> **Brief**
Will you write out, word for word, every line from the one with "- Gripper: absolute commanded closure" to the final line of the data below, with the pictures left out?

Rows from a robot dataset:
>> Begin

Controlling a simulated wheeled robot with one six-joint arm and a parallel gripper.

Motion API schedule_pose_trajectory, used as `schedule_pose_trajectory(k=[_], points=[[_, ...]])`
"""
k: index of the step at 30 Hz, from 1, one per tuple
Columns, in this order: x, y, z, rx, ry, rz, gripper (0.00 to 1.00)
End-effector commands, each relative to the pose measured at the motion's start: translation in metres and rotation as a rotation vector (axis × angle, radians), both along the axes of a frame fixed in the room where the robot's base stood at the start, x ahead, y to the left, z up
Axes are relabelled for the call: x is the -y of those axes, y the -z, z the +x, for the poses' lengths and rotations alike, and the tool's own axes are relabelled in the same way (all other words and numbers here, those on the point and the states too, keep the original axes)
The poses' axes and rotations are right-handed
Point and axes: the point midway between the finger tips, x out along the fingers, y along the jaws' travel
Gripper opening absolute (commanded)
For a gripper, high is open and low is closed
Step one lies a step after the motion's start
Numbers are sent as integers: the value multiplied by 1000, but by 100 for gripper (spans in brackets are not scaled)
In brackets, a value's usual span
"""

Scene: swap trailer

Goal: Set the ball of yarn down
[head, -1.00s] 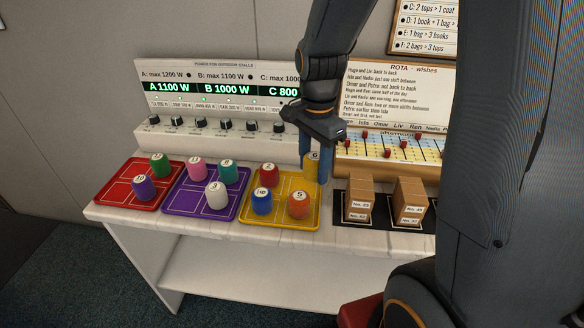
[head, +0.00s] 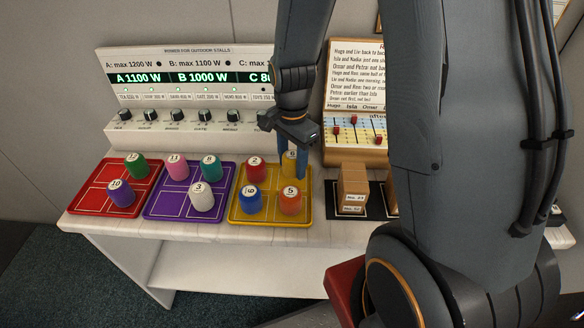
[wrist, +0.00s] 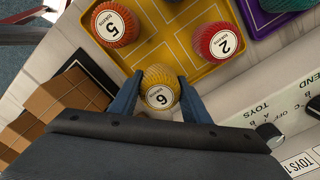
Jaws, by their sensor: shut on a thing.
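The yellow ball of yarn (wrist: 160,88) with a round white number label sits between the two blue fingers of my gripper (wrist: 158,92), which is shut on it. In the head view the yellow yarn (head: 288,162) is partly hidden by my gripper (head: 291,160). It is at the back right corner of the yellow tray (head: 236,214). Whether it touches the tray, I cannot tell. The same tray holds a red yarn (head: 256,172) at back left, a blue yarn (head: 250,202) at front left and an orange yarn (head: 291,202) at front right.
A purple tray (head: 165,207) and a red tray (head: 86,198), both with yarn, stand to the left. Small brown boxes (head: 352,190) stand close on the right. A power panel (head: 180,95) with knobs rises behind the trays. A board with sliders (head: 358,140) stands behind the boxes.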

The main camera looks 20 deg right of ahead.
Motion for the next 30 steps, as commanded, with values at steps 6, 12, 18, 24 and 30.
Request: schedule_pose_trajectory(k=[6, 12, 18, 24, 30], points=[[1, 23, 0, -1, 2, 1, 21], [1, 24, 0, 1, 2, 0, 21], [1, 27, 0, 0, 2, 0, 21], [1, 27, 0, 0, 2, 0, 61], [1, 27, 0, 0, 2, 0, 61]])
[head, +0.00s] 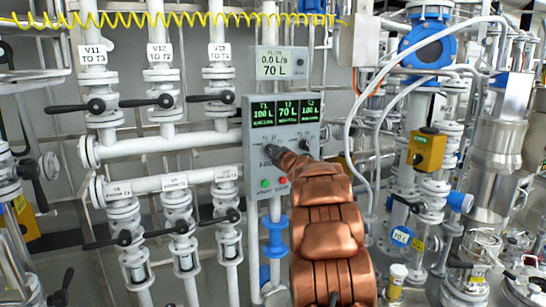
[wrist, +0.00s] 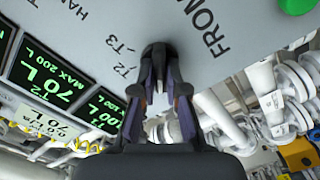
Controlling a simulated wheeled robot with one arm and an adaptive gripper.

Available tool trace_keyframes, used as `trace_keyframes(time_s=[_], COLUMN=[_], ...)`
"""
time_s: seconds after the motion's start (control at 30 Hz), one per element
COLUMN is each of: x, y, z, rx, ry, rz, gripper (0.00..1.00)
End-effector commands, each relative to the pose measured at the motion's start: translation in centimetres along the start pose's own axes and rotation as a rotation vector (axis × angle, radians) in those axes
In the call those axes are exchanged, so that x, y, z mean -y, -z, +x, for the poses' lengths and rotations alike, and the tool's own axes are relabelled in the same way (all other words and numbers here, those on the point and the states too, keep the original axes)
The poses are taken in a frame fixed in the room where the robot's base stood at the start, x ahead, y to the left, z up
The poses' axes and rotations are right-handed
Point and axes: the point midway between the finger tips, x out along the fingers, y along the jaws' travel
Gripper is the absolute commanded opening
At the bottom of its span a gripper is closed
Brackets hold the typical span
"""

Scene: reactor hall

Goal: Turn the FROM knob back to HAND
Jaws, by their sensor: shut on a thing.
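The grey control panel (head: 252,150) stands in the middle of the head view. In the wrist view its face (wrist: 235,60) carries the printed words FROM, T2, T3 and a partly cut-off HAND. The dark FROM knob (wrist: 158,50) sits between my fingertips, which hide most of it, so I cannot tell which mark it points to. My gripper (wrist: 157,75) is shut on the knob, close against the panel. In the head view my copper-coloured arm reaches up to the panel and largely covers the gripper (head: 275,152).
A second dark knob (head: 304,145) sits right of the gripper. A green button (head: 265,183) and a red button (head: 281,181) are below. Three green tank displays (head: 287,112) are above. Valves with black levers (head: 160,101) stand left; white hoses (head: 365,130) hang right.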

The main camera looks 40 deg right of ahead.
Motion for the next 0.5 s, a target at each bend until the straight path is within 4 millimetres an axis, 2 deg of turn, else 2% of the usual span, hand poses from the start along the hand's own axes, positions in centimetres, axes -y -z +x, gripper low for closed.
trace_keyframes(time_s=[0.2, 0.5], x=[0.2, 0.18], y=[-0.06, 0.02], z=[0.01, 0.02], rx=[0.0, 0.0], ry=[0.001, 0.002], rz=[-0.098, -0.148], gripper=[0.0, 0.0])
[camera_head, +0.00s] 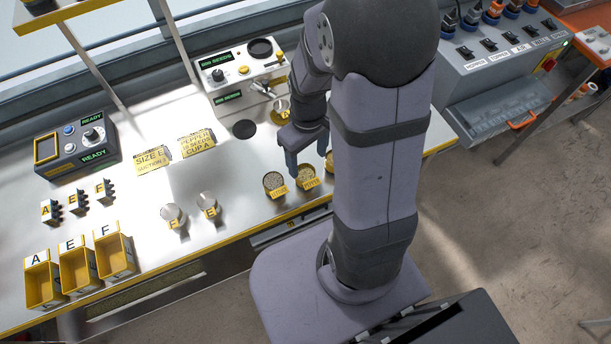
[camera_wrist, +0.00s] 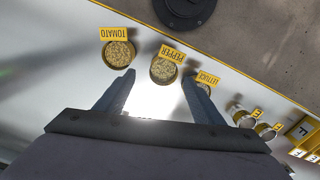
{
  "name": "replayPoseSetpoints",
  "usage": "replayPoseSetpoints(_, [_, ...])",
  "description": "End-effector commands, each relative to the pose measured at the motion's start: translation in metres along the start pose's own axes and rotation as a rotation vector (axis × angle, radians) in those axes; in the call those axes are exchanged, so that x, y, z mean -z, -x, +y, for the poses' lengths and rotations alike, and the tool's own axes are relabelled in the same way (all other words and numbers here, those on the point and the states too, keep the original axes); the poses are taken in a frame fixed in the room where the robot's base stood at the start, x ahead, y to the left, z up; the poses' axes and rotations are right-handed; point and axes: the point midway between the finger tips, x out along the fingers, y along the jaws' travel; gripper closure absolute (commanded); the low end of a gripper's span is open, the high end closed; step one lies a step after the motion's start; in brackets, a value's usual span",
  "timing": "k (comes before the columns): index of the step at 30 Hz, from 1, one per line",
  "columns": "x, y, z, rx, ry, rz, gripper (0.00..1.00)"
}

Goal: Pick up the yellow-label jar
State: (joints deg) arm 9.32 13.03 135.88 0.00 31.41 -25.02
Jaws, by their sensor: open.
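Three round jars of pale seeds with yellow labels stand in a row near the bench's front edge. The lettuce jar (camera_head: 273,181) is on the left, the pepper jar (camera_head: 306,173) is in the middle, and the tomato jar (camera_head: 329,162) is partly hidden by my arm. My gripper (camera_head: 306,166) is open and empty above the row. In the wrist view, my gripper (camera_wrist: 158,76) has its fingers spread on either side of the pepper jar (camera_wrist: 163,70). The tomato jar (camera_wrist: 118,53) is to the left; the lettuce jar (camera_wrist: 203,88) is partly covered by the right finger.
Two metal cups (camera_head: 173,216) with yellow tags E and F stand left of the jars. Yellow bins (camera_head: 78,266) marked A, E, F stand at far left. The seeder machine (camera_head: 243,75) stands behind. Yellow cards (camera_head: 198,142) lie mid-bench, with clear surface around them.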

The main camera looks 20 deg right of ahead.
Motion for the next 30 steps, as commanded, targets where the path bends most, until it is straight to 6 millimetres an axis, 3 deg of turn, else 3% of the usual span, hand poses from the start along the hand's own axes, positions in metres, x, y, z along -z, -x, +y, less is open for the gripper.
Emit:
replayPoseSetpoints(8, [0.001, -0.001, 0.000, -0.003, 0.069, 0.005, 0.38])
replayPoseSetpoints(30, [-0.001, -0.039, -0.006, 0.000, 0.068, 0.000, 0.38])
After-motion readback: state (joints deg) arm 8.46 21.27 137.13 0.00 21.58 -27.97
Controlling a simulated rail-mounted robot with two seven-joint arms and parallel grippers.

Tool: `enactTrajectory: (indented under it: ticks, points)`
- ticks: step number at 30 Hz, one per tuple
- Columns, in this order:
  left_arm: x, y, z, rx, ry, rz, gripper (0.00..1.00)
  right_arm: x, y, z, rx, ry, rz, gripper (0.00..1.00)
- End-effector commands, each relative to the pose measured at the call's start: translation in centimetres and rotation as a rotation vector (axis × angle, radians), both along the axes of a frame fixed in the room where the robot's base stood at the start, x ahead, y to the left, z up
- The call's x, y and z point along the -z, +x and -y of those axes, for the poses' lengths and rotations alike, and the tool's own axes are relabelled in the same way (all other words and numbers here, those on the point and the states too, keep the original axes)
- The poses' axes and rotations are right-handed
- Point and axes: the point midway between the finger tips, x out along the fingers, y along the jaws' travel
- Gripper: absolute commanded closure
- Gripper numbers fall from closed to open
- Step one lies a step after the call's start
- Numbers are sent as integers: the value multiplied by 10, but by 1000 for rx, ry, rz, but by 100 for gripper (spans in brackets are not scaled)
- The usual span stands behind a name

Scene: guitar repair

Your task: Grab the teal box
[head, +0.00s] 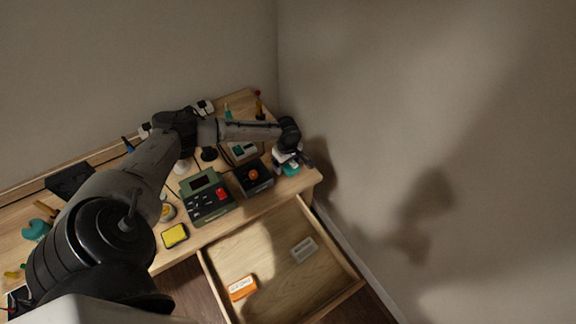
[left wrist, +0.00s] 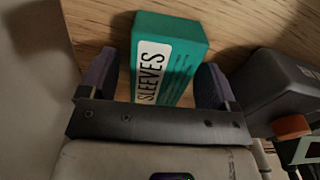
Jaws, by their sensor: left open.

>> End

> **Answer below**
- Gripper: absolute commanded closure
- Gripper numbers fall from closed to open
- Step one lies a step after the call's start
- Numbers are sent as integers: the value multiplied by 10, but by 1000 for rx, ry, rz, but by 100 for gripper (spans in brackets are not scaled)
- The usual span stands behind a name

Scene: guitar repair

Your task: Grab the teal box
[head, +0.00s] 
[left wrist, +0.00s] 
Jaws, by their sensor: left open.

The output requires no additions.